By Jody Worsham
All rights reserved for sun-scream!
Sometimes when my husband can't find any playmates, he resorts to asking me if I would like to go fishing with him. "What about the kids?" "Oh, they can come, too," as if they had any choice. This once in a blue moon invitation comes at a price. "What time do we have to leave and when will we get home?"
Leaving at 5a.m. wasn't too bad except the human-alarm-clocks were "dinging" and "coca-doodle-doing" at 4a.m. while yelling "Get up, the fish are waiting. Are you going fishing or not?" My mind screamed "Not" but I grabbed coffee and was tugged and pulled to the pick-up truck. Hubby had already connected the barge and had it loaded with four ice chests, five hundred fishing poles, and six tackle boxes. I wondered if the fleet was going out.
Now I must say that Dr. Hubby does try to take care of his playmates when he goes fishing. He had loaded the port-a-potty into the barge and had even remembered toilet paper. The folding roof was in place and ready to be raised at the first hint of sunburn. He had two boxes of Honey Buns, Dr. Peppers, sufficient Diet Cokes and dark Hershey bars to see me through the day, and an apple. He had the aerator and ice chest for the minnows, frozen ice jugs for the caught fish, and a tiny dip net, oh, and frozen hot dogs. I'm not sure if they were "the bait of last resort" or if that was his idea of lunch.
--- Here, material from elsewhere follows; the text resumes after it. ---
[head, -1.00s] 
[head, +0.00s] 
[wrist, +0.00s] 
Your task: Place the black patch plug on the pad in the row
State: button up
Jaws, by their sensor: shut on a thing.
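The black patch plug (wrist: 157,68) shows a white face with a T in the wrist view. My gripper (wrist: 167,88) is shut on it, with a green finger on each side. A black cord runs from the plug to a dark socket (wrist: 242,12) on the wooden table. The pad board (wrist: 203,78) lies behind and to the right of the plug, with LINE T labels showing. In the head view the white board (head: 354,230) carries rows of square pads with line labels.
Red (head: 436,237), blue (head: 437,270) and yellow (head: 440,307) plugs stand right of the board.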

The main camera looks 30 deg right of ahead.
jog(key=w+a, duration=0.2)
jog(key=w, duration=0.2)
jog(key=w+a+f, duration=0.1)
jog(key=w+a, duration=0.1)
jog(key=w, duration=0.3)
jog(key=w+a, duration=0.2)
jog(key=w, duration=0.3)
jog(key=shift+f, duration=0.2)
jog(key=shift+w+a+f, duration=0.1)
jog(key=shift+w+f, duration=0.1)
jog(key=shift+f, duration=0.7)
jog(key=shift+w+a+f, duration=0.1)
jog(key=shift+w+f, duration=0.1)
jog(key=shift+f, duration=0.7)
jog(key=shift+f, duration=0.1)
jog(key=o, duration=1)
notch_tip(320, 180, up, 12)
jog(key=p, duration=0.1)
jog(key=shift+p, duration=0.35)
It took an hour to get to the lake. There is a perfectly good lake not twenty minutes from the house but evidently the fish had all agreed to have a reunion at the lake sixty miles away. The children, true to their nature, slept the whole way. I thought I would take advantage of the situation and have a conversation with my new blue moon playmate without interruptions, but after five minutes of hook, line, and sinkers, I lapsed into a voluntary coma.
I came to when we stopped at Fishing Bait and Tackle Shop #1. "Why are we stopping here?" I asked. "Got to get some minnows," said Cat Fish Charlie. "What about all those tackle boxes full of lures and jiggy things?" I wanted to know. "That's in case the crappie don't bite and we have to switch to bass," said the American Angler Wanna-Be. Quickly he hopped out and as quickly returned. "They only had two dozen minnows. We need at least four dozen," and off we went to Fishing Bait and Tackle Shop #2 for additional minnows.
We arrived at the lake just as the sun was coming up. "Wow, look at that!" said the nine-year-old; "it's beautiful". "Yes, that's the sun. It comes up every morning. If you get up early tomorrow you can see it again," I said. "That's ok" said the six-year-old. "I've seen it before."
Launching the barge was a lesson in frustration due to the additional playmate weight or possibly due to the low water level of the lake. I vote for the low water level. After backing twenty-five yards further out into the lake, the barge floated off the trailer with us in it. Dr. Hubby moored us to a rock, parked the trailer and we were ready to find the crappie hole.
I have an exact formula for fishing. It is a ratio of one minnow per caught fish every three minutes and it was working this morning. The two children and I were pulling in fish faster than Dr. Hubby could take them off our lines, toss the fish in the ice chest, replace broken line, straighten out bent hooks, catch a minnow and re-bait our hooks. I could bait my own hook and did so…after a while. An hour later, Dr. Hubby caught his first fish.
None of the boats that passed by our crappie hole stayed very long, possibly due to the six-year-old shouting "Bite Me" as they trolled by. I guess they didn't know he was talking to the fish.
Once the novelty of fishing wore off and the formula ceased to work (about forty-nine minutes), the eating frenzy began. First the children attacked the Honey Buns. These were washed down with Dr. Pepper's and Gatorades followed approximately fifteen minutes later with potty time…off the end of the boat for the six-year-old and port-a-potty with me as the human privacy curtain for the nine-year-old. Had I been conscious when we left, I would have brought the DS Nintendo's, the portable DVD player, and books to offset the sugar high run-from-one-end-of-the-barge-to-the-other that was soon to follow.
By 9:30 a.m. the temperature had reached 89 degrees. Tempers were getting short but we were still long on minnows. I knew from past experience that as long as there were minnows, there would be fishing. I picked up a pole, told the children to do the same, and we began baiting hooks. "Ooops, that one fell off? That's ok, just put two on this time…and sling your line out there really hard." When Dr. Hubby would bring in a fish, I nicely caught one minnow for him…and threw a handful overboard when his back was turned. Soon it was "Dang! We are out of minnows. Guess it's time to go."
With the barge loaded, the fishing gear and the sweaty lifejackets stowed away, and the air conditioning running full blast in the truck, Dr. Hubby turned and said "Well, did everybody have a good time?" The two children already huddled under blankets, pillow pets scrunched under their head, eyes droopy managed a "Yes, the best…it was ….really….really…fun…"
And it was…in a funny masochistic sort of way. Now when is the next blue moon?